### Objective
Say how many lines contain "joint"; the answer is the number alone.
══════
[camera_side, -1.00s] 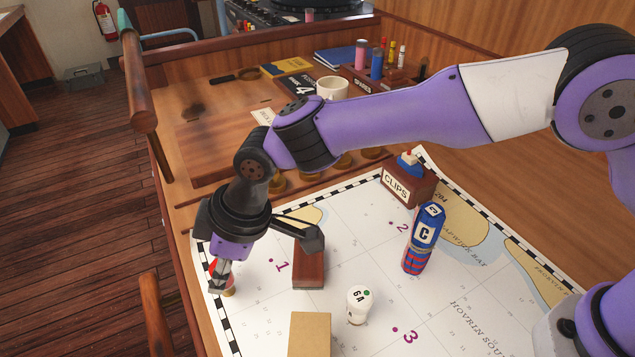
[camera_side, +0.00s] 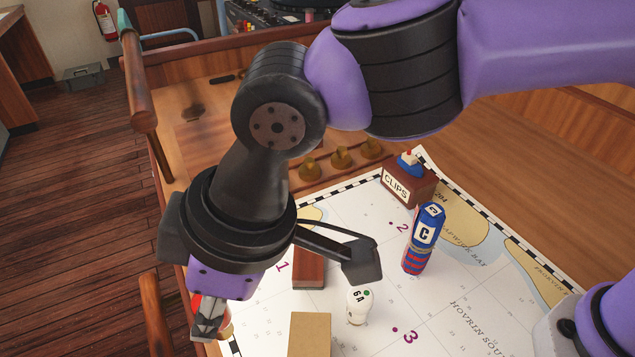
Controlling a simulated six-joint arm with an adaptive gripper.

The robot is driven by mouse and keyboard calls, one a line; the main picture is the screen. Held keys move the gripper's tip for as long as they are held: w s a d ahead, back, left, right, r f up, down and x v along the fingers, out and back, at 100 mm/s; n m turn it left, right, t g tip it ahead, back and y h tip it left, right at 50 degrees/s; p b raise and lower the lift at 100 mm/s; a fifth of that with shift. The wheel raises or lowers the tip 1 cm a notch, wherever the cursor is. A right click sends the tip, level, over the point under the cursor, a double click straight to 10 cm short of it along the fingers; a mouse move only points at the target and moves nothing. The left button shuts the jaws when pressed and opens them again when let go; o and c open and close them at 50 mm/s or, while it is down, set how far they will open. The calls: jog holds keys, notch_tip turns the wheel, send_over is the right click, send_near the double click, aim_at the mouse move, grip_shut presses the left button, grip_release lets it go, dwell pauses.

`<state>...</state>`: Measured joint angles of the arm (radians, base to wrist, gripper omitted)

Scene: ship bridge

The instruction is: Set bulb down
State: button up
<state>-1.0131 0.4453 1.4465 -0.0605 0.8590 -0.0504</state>
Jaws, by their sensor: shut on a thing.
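My gripper (camera_side: 208,326) is at the lower left, shut on a small item with red and pale brassy parts, which I take to be the bulb (camera_side: 227,322). The fingers hide most of it, so its full shape and tilt do not show. It is held over the left edge of the chart (camera_side: 460,312), and the gap beneath it cannot be judged. A white rounded piece marked 6A (camera_side: 358,306), with a green dot, stands on the chart to the right of my gripper.
A reddish-brown block (camera_side: 309,268) and a tan block (camera_side: 310,334) lie between my gripper and the white piece. A blue and red cylinder marked C (camera_side: 424,238) and a CLIPS box (camera_side: 408,184) stand farther right.

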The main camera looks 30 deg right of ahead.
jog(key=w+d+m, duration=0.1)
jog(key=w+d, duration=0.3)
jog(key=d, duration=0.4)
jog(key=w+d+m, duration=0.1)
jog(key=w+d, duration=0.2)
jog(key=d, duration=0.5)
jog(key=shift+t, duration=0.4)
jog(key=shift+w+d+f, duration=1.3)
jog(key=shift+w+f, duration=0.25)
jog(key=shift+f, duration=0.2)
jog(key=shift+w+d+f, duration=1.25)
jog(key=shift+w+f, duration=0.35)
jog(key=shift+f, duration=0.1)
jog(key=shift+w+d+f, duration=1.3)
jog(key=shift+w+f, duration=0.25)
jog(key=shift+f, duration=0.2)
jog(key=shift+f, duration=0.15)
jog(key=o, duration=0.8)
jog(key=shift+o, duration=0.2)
══════
### Task answer
2